During the visit, a college vice-principal told journalists that cadres could not be promoted without having received training at the college. Prompted by this line of thinking, a report in the Hong Kong Economic Times suggested SAR civil servants should be sent to the college.

It is understandable that Ms Leung and Chinese officials would like to erase Hong Kong people's hostile views about the CCP. Hong Kong is part of China and Beijing will not tolerate feelings of antipathy against the CCP.

Ms Leung hopes her visit to the party college will achieve that effect.

This is easier said than done. Decades of pent-up feelings against the CCP cannot be wiped out with one or two show case visits.

It would be more effective if the local branch of the CCP, that is, the Hong Kong Macau Work Committee, was to be more open and accessible to the people.

The committee operates under the guise of the Xinhua news agency and has often been in the news lately because of Ms Leung's refusal to prosecute Xinhua for violating the Personal Data (Privacy) Ordinance.

Latest reports said the Government has surreptitiously changed the law to exempt Xinhua and other mainland organisations from at least 13 other local laws.

Such negative publicity will render Ms Leung's painstaking efforts futile.
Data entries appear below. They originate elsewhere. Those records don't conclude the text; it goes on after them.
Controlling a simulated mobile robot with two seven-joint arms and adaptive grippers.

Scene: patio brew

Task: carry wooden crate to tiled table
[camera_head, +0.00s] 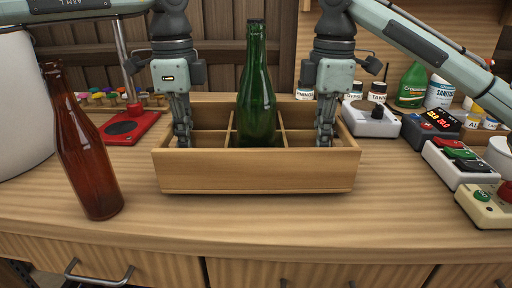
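The wooden crate (256,171) sits on the wooden counter, with dividers splitting it into compartments. A green bottle (257,95) stands upright in it near the middle. My left gripper (183,138) points down at the crate's left end, and my right gripper (325,138) points down at its right end. Both sets of fingertips reach below the rim level, behind the front wall. Whether they pinch the end walls cannot be made out. No tiled table shows in this view.
A brown bottle (87,150) stands on the counter (300,222) left of the crate, by a large white vessel (20,105). A red stand base (131,127) is behind. Right are a small scale-like device (371,120), switch boxes (460,160) and several labelled containers.

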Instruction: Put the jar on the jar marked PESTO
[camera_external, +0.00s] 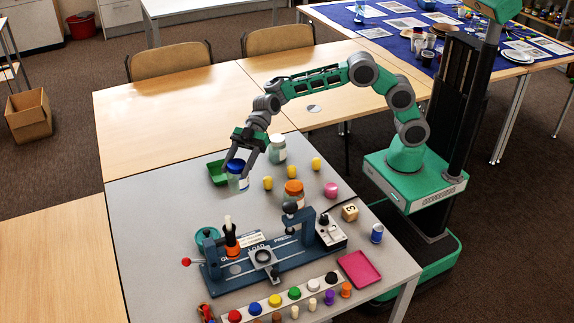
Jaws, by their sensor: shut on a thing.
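A clear jar with a blue lid (235,182) is at the left of the grey table. My gripper (241,164) reaches down over it from the upper right and is shut on it. I cannot tell whether its bottom touches the table. A jar with a white lid (277,151) stands upright to its right and farther back. A jar with an orange lid (294,191) stands upright to the right and nearer the camera. The jar labels are too small to read, so I cannot tell which is marked PESTO.
A green tray (217,179) lies just left of the held jar. Yellow pieces (267,183) stand between the jars. A blue press machine (290,257), a row of coloured knobs and a pink tray (359,269) fill the front. The wooden tables (160,115) behind are mostly clear.

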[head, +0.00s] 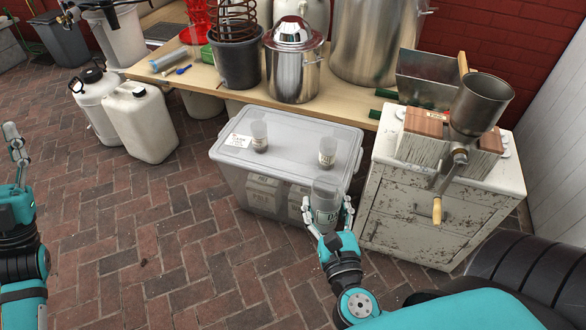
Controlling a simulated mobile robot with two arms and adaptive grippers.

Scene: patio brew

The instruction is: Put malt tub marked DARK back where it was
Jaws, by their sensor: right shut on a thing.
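My right gripper (328,212) is shut on a clear tub (326,193) with a label, held upright at the front right of a translucent lidded storage box (212,153). I cannot read the held tub's label surely. Two similar small tubs stand on the box lid: one at the back left (259,136) and one toward the right (327,153). Their labels are too small to read, so I cannot tell which tub is DARK. My left gripper (14,143) is at the left edge, partly cut off and empty-looking, far from the tubs.
A worn white cabinet (425,215) with a grain mill (480,105) stands right of the box. Behind is a wooden bench (345,105) with a steel pot (293,70) and a dark bucket (237,65). White jerrycans (140,125) stand left. The brick floor (150,240) in front is clear.

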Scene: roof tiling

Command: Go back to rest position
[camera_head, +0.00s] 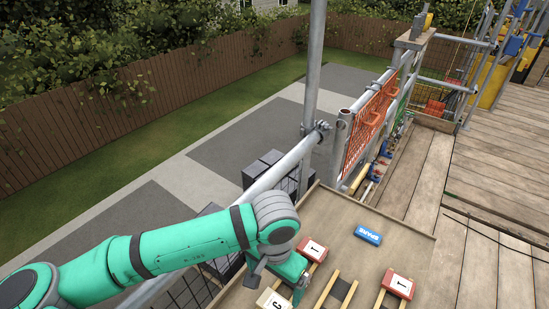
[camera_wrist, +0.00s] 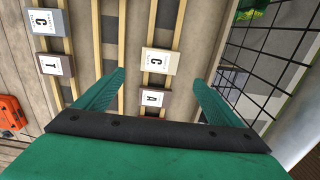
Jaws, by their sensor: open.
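My green arm reaches in from the lower left in the head view, with my gripper (camera_head: 301,289) low over the work board near the tiles. In the wrist view my gripper (camera_wrist: 158,82) has its two green fingers wide apart with nothing held between them. Beyond the fingertips lie a cream tile marked C (camera_wrist: 157,61) and a red tile marked A (camera_wrist: 153,98) on the wooden battens. A grey tile marked C (camera_wrist: 46,21) and a red tile marked T (camera_wrist: 54,65) lie to the left. The head view shows two red T tiles (camera_head: 313,249) (camera_head: 398,284) and a cream C tile (camera_head: 272,300), partly cut off.
A blue block marked SPARE (camera_head: 368,235) lies on the board (camera_head: 400,240). Scaffold poles (camera_head: 314,80) and a rail stand beside the arm. Orange netting (camera_head: 370,124) hangs behind. A wire mesh (camera_wrist: 270,60) is close on the right in the wrist view. Planks at right are mostly clear.

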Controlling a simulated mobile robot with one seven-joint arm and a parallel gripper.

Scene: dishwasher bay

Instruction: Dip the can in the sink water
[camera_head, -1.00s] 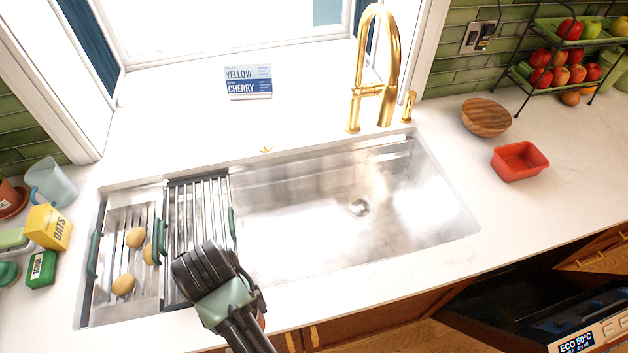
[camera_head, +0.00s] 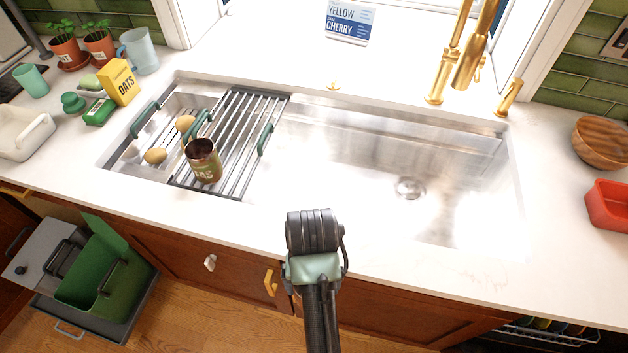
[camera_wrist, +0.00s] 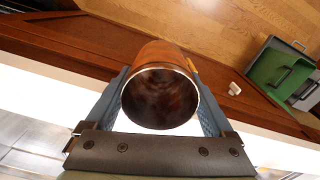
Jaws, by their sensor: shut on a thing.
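A brown open-topped can (camera_wrist: 160,100) is held in my gripper (camera_wrist: 160,78) in the wrist view, a blue finger on each side. The can's rim faces the camera. The head view shows my arm, but the gripper and the held can are hidden behind it. Another open brown can (camera_head: 204,162) with lettering stands at the drying rack's left side, with no fingers around it. The steel sink (camera_head: 350,190) is bright and reflective; I cannot make out a water surface. In the wrist view the held can appears over the counter's front edge.
The rack (camera_head: 250,110) and a strainer tray (camera_head: 150,135) with potatoes fill the sink's left end. The gold faucet (camera_head: 465,60) rises behind the basin. The basin's middle and right are clear. A green bin (camera_head: 105,275) stands pulled out at lower left.

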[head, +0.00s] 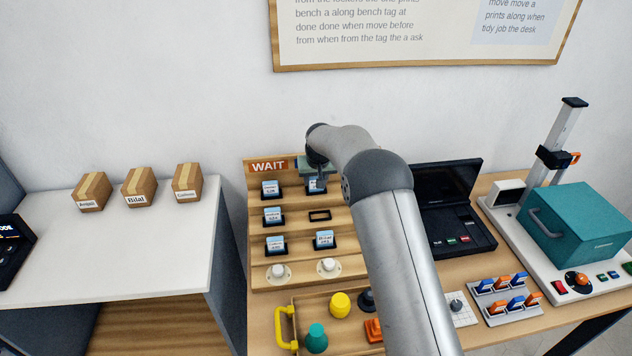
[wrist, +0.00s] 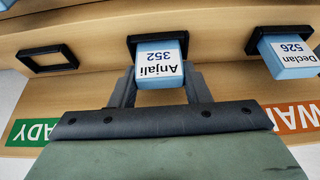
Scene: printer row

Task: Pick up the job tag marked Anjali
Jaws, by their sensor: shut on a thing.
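In the head view the tag (head: 315,186) shows in the top row of the rack, partly hidden by my arm. My gripper (wrist: 160,76) is shut on the tag, with one finger at each side of it. In the head view my gripper (head: 319,172) is at the top of the rack and mostly hidden.
A tag marked Declan (wrist: 291,56) sits beside it; an empty holder (wrist: 47,58) is on the other side. Below, the wooden rack (head: 257,230) holds several more tags and another empty holder (head: 319,215). An open black case (head: 451,213) stands right of my arm.

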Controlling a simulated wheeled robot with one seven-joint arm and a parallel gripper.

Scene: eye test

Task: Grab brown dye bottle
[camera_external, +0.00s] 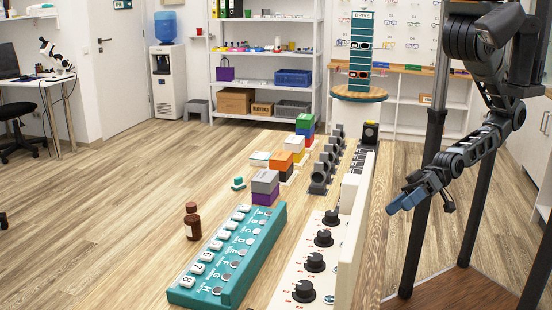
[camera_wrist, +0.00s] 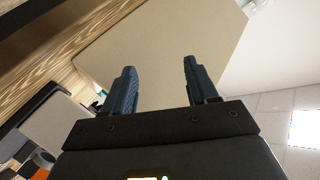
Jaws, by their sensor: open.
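The brown dye bottle (camera_external: 192,222) stands upright on the wood-patterned surface in the external view, left of the teal board with lettered round spots and numbered white tiles. It has a dark brown cap. My gripper (camera_external: 402,202) hangs at the right of the external view, far to the right of the bottle. A white panel with black dials lies between them. In the wrist view my gripper (camera_wrist: 160,72) is open, with two blue fingers apart and nothing between them. The bottle does not show in the wrist view.
The teal board (camera_external: 250,262) lies just right of the bottle. Right of it are the white dial panel (camera_external: 322,228) and an upright cream board (camera_external: 356,235). Stacked coloured boxes (camera_external: 265,182) stand behind. The wooden surface left of the bottle is clear.

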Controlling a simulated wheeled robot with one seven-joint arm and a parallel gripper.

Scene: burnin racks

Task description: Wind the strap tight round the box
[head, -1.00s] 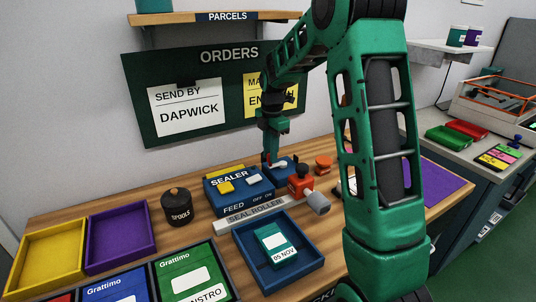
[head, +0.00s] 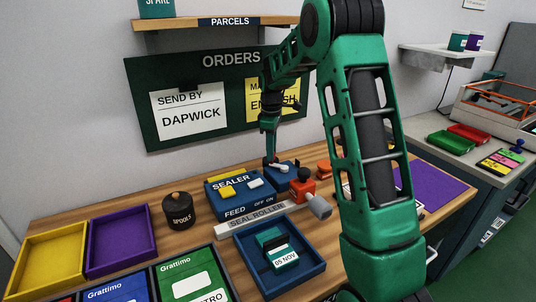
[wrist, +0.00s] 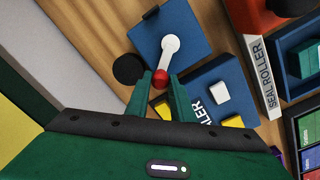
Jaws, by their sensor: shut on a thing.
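A blue square plate (wrist: 185,22) carries a white crank arm (wrist: 170,55) with a red knob (wrist: 161,76) at its end. My gripper (wrist: 162,88) has its green fingers on both sides of the red knob, shut on it. In the head view my gripper (head: 270,160) reaches down to the crank, behind the sealer (head: 240,196); the knob is mostly hidden there. A teal box (head: 270,238) with a white label reading 05 NOV lies in the blue tray (head: 316,262). I cannot make out a strap clearly on it.
The grey seal roller strip (head: 258,215) lies in front. A black spools pot (head: 179,209), yellow tray (head: 22,283) and purple tray (head: 92,268) are left.

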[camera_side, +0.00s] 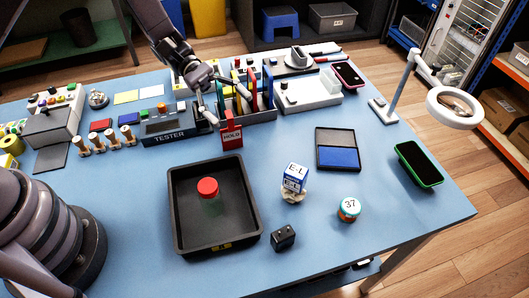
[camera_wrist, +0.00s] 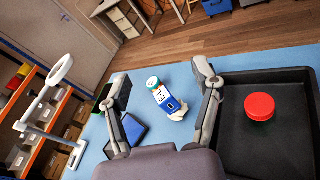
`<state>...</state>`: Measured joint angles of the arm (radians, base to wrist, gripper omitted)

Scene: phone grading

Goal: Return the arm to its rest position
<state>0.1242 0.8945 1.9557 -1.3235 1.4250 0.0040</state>
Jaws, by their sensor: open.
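My gripper (camera_side: 208,98) hangs at the back of the blue table in the side view, above the tester and beside the rack of coloured cards. In the wrist view my gripper (camera_wrist: 163,78) has its two fingers spread wide, with nothing held between them. The lower end of one finger is close to the red HOLD block (camera_side: 231,136) in the side view; I cannot tell if they touch.
The black tray (camera_side: 180,233) holds a red-capped jar (camera_side: 209,189). The E-L box (camera_side: 295,178), 37 jar (camera_side: 349,209), blue pad (camera_side: 338,158), green phone (camera_side: 418,164) and magnifier lamp (camera_side: 455,107) stand right. The tester (camera_side: 170,138) and card rack (camera_side: 249,112) crowd the back.

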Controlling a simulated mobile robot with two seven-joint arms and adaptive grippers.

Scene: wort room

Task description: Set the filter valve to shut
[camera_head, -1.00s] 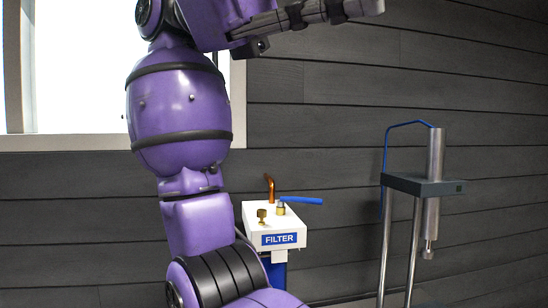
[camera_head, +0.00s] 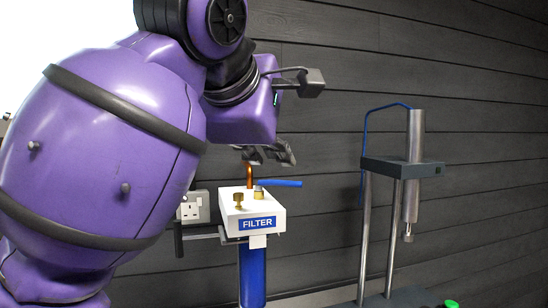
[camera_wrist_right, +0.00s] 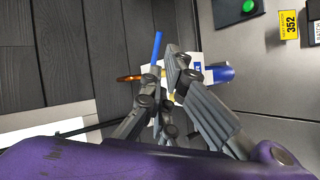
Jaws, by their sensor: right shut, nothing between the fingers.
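The filter has a white head block (camera_head: 240,212) with a blue FILTER label and a blue cylinder (camera_head: 252,275) below. Its blue valve lever (camera_head: 280,183) points right from a brass fitting, roughly level. The lever also shows in the wrist view (camera_wrist_right: 157,48), beside my fingertips. My right gripper (camera_head: 272,154) is just above and behind the lever in the head view, near the copper pipe (camera_head: 249,174). In the wrist view the right gripper (camera_wrist_right: 168,62) is shut and empty, and its fingers hide part of the filter head. My left gripper is not in view.
A brass knob (camera_head: 238,200) stands on the filter head, left of the lever. A wall socket (camera_head: 192,207) is behind at left. A steel cylinder (camera_head: 414,150) on a stand is at right, with clear space between. A green button (camera_head: 452,304) is at lower right.

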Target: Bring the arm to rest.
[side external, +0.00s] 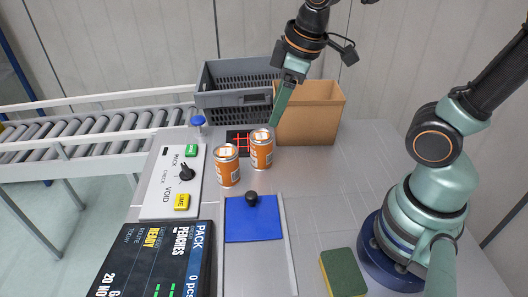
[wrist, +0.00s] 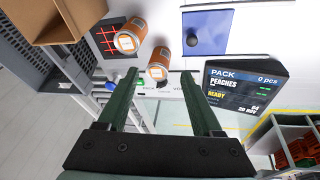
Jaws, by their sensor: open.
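My gripper (side external: 276,118) hangs in the air at the upper middle of the side external view, its green fingers pointing down, in front of the cardboard box's left edge and above the right can. In the wrist view the two fingers of my gripper (wrist: 159,75) are spread apart with nothing held between them. Two orange cans (side external: 226,170) (side external: 261,153) stand upright on the table below. In the wrist view one can (wrist: 158,66) appears between the fingertips and the other can (wrist: 128,38) up and left.
An open cardboard box (side external: 312,125) and a grey crate (side external: 222,103) stand at the back. A switch panel (side external: 155,200), a display (side external: 130,262), a blue pad with a black knob (side external: 252,225) and a sponge (side external: 342,272) lie nearer. The table's right middle is clear.

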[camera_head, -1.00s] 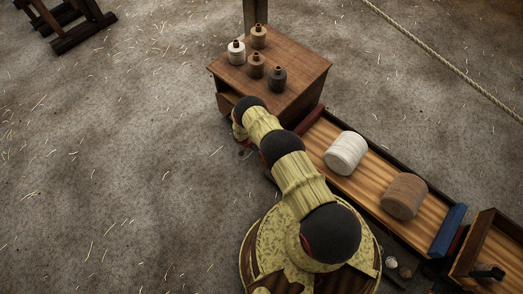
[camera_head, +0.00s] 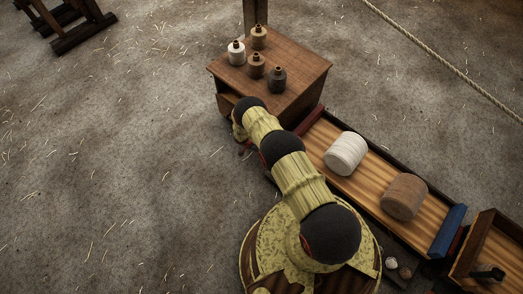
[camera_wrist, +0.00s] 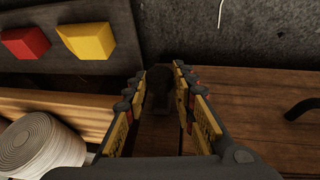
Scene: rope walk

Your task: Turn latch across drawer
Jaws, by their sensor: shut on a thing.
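In the wrist view the two fingers of my gripper (camera_wrist: 161,95) stand on either side of a dark, shadowed latch (camera_wrist: 160,78) and are shut on it. Behind and beneath it is a brown wooden drawer front (camera_wrist: 250,95). A black curved handle (camera_wrist: 303,108) sticks out from this wood at the right edge. How the latch lies relative to the drawer edge is hard to tell, as it is dark and partly hidden by the fingers. In the head view my arm reaches to the near left side of the wooden cabinet (camera_head: 292,68) and hides the gripper and latch.
Several small bottles (camera_head: 257,66) stand on the cabinet top. A long tray (camera_head: 322,136) beside it holds a white roll (camera_head: 346,152) and a brown roll (camera_head: 404,196). Red (camera_wrist: 25,43) and yellow (camera_wrist: 86,40) blocks show in the wrist view.

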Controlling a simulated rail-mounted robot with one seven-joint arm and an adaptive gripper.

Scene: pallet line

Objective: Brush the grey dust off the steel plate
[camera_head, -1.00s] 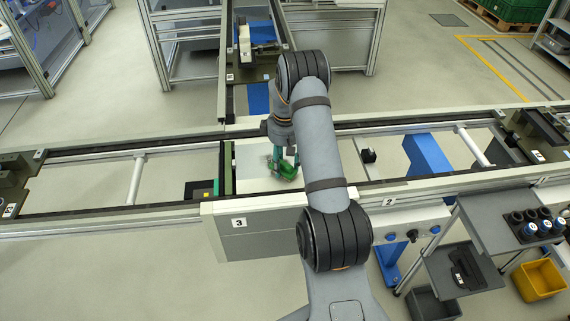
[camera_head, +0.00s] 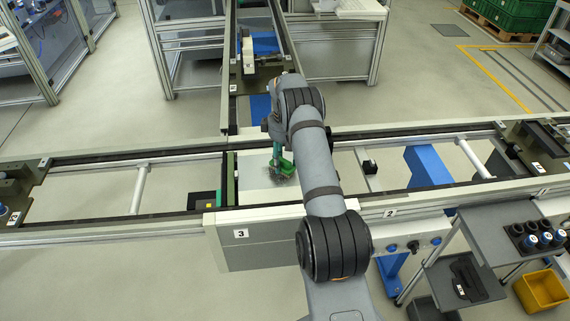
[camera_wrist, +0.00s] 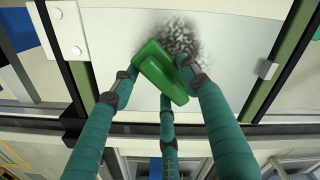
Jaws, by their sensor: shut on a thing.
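The steel plate (camera_wrist: 227,50) lies flat in the line, seen from above in the wrist view; it also shows in the head view (camera_head: 252,175), partly hidden by my arm. A speckled patch of grey dust (camera_wrist: 178,35) lies on the plate near the top middle of the wrist view. My gripper (camera_wrist: 160,78) has its teal fingers closed around a green block-shaped brush (camera_wrist: 160,72). The brush is at the near edge of the dust in the wrist view. Its underside is hidden, so I cannot tell whether it touches the plate. The brush also shows in the head view (camera_head: 284,168).
Dark rails with green strips (camera_wrist: 287,62) flank the plate. Small metal clamps (camera_wrist: 266,69) sit at its sides. A grey trolley (camera_head: 500,222) with bottles stands at the right.

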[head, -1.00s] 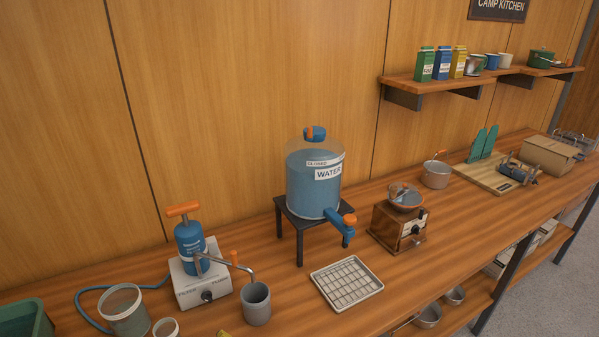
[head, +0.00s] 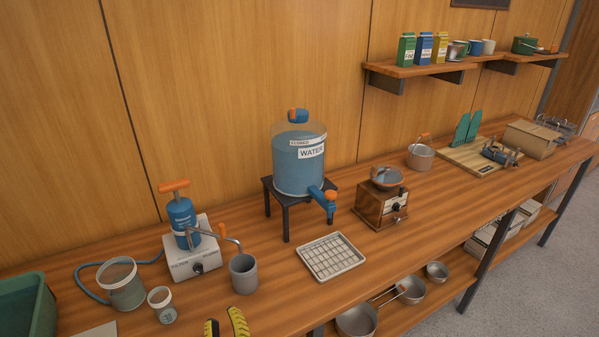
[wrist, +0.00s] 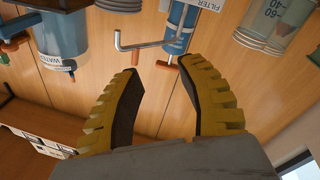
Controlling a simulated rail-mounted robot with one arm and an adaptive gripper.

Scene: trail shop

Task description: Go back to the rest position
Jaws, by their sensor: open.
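My gripper (head: 226,323) shows at the bottom edge of the head view as two yellow and black fingers, near the counter's front edge. In the wrist view my gripper (wrist: 163,92) is open, with a clear gap between its fingers and nothing held. That view looks upside down past the fingers to the blue filter pump (wrist: 176,28) and the water dispenser (wrist: 55,38). The gripper is apart from both.
The wooden counter (head: 265,265) carries the filter pump (head: 183,222), a grey cup (head: 243,274), the water dispenser (head: 299,165) on its stand, a white rack tray (head: 331,257) and a grinder (head: 382,203). Pans (head: 357,320) sit on the shelf below.
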Work to improve the CCP's image should start in Hong Kong. People must know what the CCP is up to.

SAR Government officials, members of the Executive and Legislative Councils and statutory and advisory bodies must declare their membership of the CCP.

At present, people suspected of being a CCP member just shrug off questions with a laugh.

Such attempts to palm off the public will no longer do. Unless and until the veil of secrecy is lifted from CCP activities and its membership in Hong Kong, no public relations work will alter the people's negative impressions.